Federal reserve banks are not federal instrumentalities for purposes of a Federal Tort Claims Act, but are independent, privately owned and locally controlled corporations in light of fact that direct supervision and control of each bank is exercised by board of directors, federal reserve banks, though heavily regulated, are locally controlled by their member banks, banks are listed neither as "wholly owned" government corporations nor as "mixed ownership" corporations; federal reserve banks receive no appropriated funds from Congress and the banks are empowered to sue and be sued in their own names. . . .
Organization: alphabetical, sometimes numerical or messy
Just because the SEC think they can apply their rules to things they have no vested interest in, or ownership, does not mean the rest of us will allow it.
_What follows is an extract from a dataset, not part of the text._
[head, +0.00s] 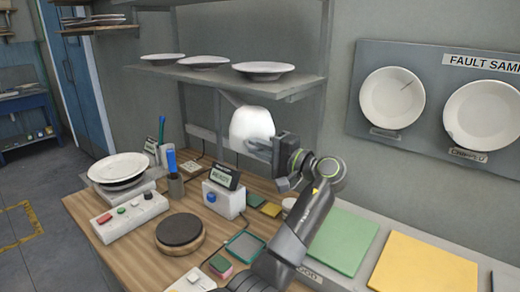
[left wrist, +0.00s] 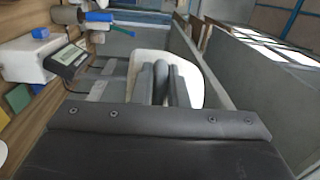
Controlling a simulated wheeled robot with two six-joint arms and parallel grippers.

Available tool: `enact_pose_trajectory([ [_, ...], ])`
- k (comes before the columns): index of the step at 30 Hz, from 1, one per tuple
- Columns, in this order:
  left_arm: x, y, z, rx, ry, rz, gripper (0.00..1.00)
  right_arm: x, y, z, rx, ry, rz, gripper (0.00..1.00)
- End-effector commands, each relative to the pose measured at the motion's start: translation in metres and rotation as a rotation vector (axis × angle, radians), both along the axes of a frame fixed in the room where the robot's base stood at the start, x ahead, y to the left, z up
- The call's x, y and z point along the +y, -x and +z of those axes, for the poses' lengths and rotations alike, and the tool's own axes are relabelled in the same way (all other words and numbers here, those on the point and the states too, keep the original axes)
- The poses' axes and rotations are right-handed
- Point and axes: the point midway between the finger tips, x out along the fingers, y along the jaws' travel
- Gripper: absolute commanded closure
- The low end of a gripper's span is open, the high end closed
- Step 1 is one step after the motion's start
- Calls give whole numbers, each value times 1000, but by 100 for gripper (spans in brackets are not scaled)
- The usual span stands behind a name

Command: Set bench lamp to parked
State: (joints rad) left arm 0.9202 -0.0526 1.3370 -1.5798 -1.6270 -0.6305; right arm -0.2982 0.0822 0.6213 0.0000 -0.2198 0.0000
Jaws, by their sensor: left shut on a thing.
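The bench lamp's rounded white shade (head: 251,120) hangs above the back of the wooden bench, below the wall shelf. My left gripper (head: 262,148) is at the lower right side of the shade and shut on it. In the left wrist view, the two dark fingers (left wrist: 161,80) are close together in front of the white shade (left wrist: 188,75). The fingers hide part of the shade, and the exact grip point is hard to see. The lamp's arm and mount are mostly hidden. My right gripper is not in view.
A box with a small display (head: 224,195), a dark round turntable (head: 180,230), a button box (head: 129,215) and a plate on a stand (head: 118,168) occupy the bench (head: 85,208). A shelf (head: 235,79) with plates is above. Green (head: 342,241) and yellow (head: 425,265) mats lie right.

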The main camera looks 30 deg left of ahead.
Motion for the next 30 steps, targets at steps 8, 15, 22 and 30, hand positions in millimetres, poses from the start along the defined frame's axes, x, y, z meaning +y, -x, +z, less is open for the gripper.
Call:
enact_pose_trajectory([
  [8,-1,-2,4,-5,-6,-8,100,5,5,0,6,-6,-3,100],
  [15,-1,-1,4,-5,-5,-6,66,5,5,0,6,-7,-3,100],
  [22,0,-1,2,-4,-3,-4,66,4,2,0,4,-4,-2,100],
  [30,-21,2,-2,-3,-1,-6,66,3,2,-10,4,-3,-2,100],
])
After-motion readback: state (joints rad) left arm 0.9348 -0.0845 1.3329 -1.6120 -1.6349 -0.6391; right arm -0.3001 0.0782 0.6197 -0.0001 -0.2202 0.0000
If they take action, they should expect a response.
I see the complaint about Bitcoin transaction history all the time in these stories. From what I can gather, there are two downsides: theoretical loss of anonymity and data storage.
So, is it impossible for Bitcoin to eventually support some form of transaction truncation, where a chunk of transactions are authenticated and then replaced with a detail-losing marker?
A) They didn't embrace it.
B) It was about the concept of electronic currency, not just bitcoin.
C) They talked about the problems with Bitcoin specifically.
The Kruger Dunning explains most post on
"...risks of the technology that grew out of the criminal underbelly of the web..." The "technology" wasn't created with a "criminal intent" but with a PRIVACY intent. It is unfortunate that that same characteristic made it very convenient for illegal trading. The same "quality" of anonymity that cash has. Valuing privacy doesn't make you a criminal. Also, I don't think the fleecing of their costumers by some e-paying services should go on unchallenged.